You don’t need to worry about anything like that happening at the moment because the major movie studios go to great lengths to protect their treasures. They can do this efficiently and inexpensively for one reason: Photochemical film is cheap and easy to preserve. All you need is a cold room that’s not too humid and not too dry, and the chemically processed film will last for 100 years or longer. Film archivists know that because many works from the earliest days of motion pictures, produced in the first decade of the 20th century or even before, are still around. Centuries from now, it’ll be easy enough to retrieve what’s stored on such films—a process that requires little more than a light source and a lens—even if information about how exactly those movies were made is lost.
But times are changing: The advent of digital cinematography means that most movies these days are not shot on film but recorded as bits and bytes, using specialized electronic motion-picture cameras. The resolution and dynamic range of the digital images can be as good as or better than those captured on 35-millimeter film, so there’s generally no loss of quality. Indeed, the changeover from film to digital offers many economic, environmental, and practical benefits. That’s why more than 80 percent of movie theaters in the United States no longer handle film [PDF]: They use digital projectors and digital playback systems exclusively. [For more on digital projection technology, see “Lasers: Coming to a Theater Near You,” in this issue.]
For the most part, this transition has been a boon to moviemakers and viewers alike. But as “born digital” productions proliferate, a huge new headache emerges: preservation. Digital movies are not nearly as easy to archive for the long term as good old film. In 2007, the Science and Technology Council of the Academy of Motion Picture Arts and Sciences estimated that the annual cost of preserving an 8.3-terabyte digital master is about US $12 000—more than 10 times what it costs to preserve a traditional film master. (This figure is based on an annual cost of $500 per terabyte for fully managed storage of three copies. While this cost has declined since the report was published, it remains significant.) And that doesn’t include the expense of preserving alternate versions or source material for a movie or the ongoing costs of maintaining accessibility to the digital work, as file formats, hardware, and software change over time.
If you take pictures with a digital camera or record video on a smartphone or store files on a laptop, you face the same problem, albeit on a smaller scale. Every few years, you have to transfer all that digital content to the latest recording medium or risk losing it altogether. You might attempt to free yourself of that hassle by archiving your digital collections in the cloud, but keep in mind that no cloud service can be relied on to keep your data alive forever. When the photo-storage site Digital Railroad shut down abruptly in 2008, for instance, it gave users just 24 hours to download their images before pulling the plug. Some professional photographers and photo agencies lost years’ worth of work.

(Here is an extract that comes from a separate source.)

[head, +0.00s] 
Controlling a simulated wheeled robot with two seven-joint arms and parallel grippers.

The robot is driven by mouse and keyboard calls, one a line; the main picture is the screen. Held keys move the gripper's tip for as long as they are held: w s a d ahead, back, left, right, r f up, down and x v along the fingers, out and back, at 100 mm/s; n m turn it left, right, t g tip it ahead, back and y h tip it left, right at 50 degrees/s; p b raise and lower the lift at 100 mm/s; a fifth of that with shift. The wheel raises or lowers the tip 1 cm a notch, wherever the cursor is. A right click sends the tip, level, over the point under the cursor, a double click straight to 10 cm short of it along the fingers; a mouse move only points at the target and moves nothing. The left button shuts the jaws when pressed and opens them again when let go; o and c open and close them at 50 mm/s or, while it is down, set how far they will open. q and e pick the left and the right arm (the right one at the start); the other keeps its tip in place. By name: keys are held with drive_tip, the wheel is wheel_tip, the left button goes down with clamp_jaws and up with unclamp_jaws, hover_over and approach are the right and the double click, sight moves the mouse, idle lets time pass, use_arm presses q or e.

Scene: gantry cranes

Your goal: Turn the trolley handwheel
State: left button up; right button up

Even though it generates petabytes of new digital footage each year, the motion-picture industry still has no better solution than you have to the looming problem of data extinction.
The phenomenon of digital movies is recent, but not exactly new. The Academy of Motion Picture Arts and Sciences (the group responsible for the Academy Awards) began paying serious attention to digital cinema technologies back in 2003, when it formed the Science and Technology Council (which I manage) and charged it with, among other things, monitoring technology developments in the film industry.
Even then, the writing was on the wall: Digital technologies would soon eclipse film as the dominant means of movie production, distribution, and projection. But what about preservation? In 2005, the academy sponsored a Digital Motion Picture Archiving Summit, which brought together specialists from the major Hollywood studios and U.S. film archives, including the U.S. Library of Congress, to discuss the long-term preservation of these digital works.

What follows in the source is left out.